AI at the speed of light just became a possibility

Researchers at Aalto University have demonstrated single-shot tensor computing at the speed of light, a remarkable step towards next-generation artificial general intelligence hardware powered by optical computation rather than electronics.

Tensor operations are the kind of arithmetic that form the backbone of nearly all modern technologies, especially artificial intelligence, yet they extend beyond the simple math we’re familiar with. Imagine the mathematics behind rotating, slicing, or rearranging a Rubik’s cube along multiple dimensions. While humans and classical computers must perform these operations step by step, light can do them all at once.

Today, every task in AI, from image recognition to natural language processing, relies on tensor operations. However, the explosion of data has pushed conventional digital computing platforms, such as GPUs, to their limits in terms of speed, scalability and energy consumption.

How light enables instant tensor math

Motivated by this pressing problem, an international research collaboration led by Dr. Yufeng Zhang from the Photonics Group at Aalto University’s Department of Electronics and Nanoengineering has unlocked a new approach that performs complex tensor computations using a single propagation of light. The result is single-shot tensor computing, achieved at the speed of light itself.

The research was published in Nature Photonics.

“Our method performs the same kinds of operations that today’s GPUs handle, like convolutions and attention layers, but does them all at the speed of light,” says Dr. Zhang. “Instead of relying on electronic circuits, we use the physical properties of light to perform many computations simultaneously.”

To achieve this, the researchers encoded digital data into the amplitude and phase of light waves, effectively turning numbers into physical properties of the optical field. When these light fields interact and combine, they naturally carry out mathematical operations such as matrix and tensor multiplications, which form the core of deep learning algorithms.

By introducing multiple wavelengths of light, the team extended this approach to handle even higher-order tensor operations.

Potential impact and future applications

“Imagine you’re a customs officer who must inspect every parcel through multiple machines with different functions and then sort them into the right bins,” Zhang explains.

“Normally, you’d process each parcel one by one. Our optical computing method merges all parcels and all machines together—we create multiple ‘optical hooks’ that connect each input to its correct output. With just one operation, one pass of light, all inspections and sorting happen instantly and in parallel.”

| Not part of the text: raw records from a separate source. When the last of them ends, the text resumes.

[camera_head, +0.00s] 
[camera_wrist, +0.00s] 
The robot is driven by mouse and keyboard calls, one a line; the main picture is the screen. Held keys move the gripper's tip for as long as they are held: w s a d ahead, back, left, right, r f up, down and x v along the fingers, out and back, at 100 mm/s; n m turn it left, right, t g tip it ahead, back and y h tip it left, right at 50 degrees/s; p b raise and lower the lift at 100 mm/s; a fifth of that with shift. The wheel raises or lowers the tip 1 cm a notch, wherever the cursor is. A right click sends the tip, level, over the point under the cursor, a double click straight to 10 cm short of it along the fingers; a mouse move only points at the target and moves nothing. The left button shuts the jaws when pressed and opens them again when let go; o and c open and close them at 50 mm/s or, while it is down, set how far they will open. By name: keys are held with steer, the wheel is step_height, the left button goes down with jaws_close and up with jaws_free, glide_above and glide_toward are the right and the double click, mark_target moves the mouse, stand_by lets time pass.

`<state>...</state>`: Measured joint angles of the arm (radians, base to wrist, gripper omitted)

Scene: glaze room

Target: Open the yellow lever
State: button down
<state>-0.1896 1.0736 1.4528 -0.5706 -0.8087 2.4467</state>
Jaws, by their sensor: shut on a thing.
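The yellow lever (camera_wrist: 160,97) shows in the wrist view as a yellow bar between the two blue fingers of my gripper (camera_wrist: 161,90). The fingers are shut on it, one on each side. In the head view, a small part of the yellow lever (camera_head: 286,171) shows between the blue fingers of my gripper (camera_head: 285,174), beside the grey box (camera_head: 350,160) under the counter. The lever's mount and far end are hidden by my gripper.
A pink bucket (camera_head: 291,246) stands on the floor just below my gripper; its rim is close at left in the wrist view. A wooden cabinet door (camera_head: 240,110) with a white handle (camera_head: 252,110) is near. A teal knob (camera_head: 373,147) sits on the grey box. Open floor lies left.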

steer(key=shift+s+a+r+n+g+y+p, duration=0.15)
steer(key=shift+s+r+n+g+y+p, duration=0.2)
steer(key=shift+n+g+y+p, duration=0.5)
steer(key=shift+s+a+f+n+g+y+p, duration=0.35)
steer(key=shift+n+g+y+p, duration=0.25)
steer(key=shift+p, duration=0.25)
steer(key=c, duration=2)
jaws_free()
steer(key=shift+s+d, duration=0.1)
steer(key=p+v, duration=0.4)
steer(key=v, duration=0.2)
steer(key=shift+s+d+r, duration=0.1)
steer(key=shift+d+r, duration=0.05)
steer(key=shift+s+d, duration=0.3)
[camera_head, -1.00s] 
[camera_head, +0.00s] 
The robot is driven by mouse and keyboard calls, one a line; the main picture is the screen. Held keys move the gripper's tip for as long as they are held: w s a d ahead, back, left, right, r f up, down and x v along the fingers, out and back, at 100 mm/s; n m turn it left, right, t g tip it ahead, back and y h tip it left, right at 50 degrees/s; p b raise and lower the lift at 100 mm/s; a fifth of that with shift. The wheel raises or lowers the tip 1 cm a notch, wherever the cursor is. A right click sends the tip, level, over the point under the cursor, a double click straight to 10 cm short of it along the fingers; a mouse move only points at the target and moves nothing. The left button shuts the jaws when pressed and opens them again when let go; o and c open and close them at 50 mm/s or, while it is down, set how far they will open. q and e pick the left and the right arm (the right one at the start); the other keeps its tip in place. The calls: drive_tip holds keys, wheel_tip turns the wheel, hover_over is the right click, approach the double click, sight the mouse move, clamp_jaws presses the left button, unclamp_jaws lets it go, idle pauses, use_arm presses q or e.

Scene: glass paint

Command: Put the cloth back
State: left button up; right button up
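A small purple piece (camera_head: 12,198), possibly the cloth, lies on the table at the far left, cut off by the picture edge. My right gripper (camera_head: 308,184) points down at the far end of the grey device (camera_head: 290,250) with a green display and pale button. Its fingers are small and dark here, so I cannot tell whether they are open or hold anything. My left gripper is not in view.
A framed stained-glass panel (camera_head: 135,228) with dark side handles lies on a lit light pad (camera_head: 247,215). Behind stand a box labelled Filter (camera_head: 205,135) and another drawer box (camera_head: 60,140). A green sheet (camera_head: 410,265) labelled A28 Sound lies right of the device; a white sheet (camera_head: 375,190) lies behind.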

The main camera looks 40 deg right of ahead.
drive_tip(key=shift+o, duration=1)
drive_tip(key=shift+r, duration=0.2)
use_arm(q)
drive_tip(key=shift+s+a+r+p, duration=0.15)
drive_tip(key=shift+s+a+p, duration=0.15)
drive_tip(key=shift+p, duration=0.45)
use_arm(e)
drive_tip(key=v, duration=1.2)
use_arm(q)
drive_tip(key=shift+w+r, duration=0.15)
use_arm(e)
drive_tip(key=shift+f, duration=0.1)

Another key advantage of this method is its simplicity. The optical operations occur passively as the light propagates, so no active control or electronic switching is needed during computation.

“This approach can be implemented on almost any optical platform,” says Professor Zhipei Sun, leader of Aalto University’s Photonics Group. “In the future, we plan to integrate this computational framework directly onto photonic chips, enabling light-based processors to perform complex AI tasks with extremely low power consumption.”

Ultimately, the goal is to deploy the method on the existing hardware or platforms established by major companies, says Zhang, who conservatively estimates the approach will be integrated into such platforms within three to five years.

“This will create a new generation of optical computing systems, significantly accelerating complex AI tasks across a myriad of fields,” he concludes.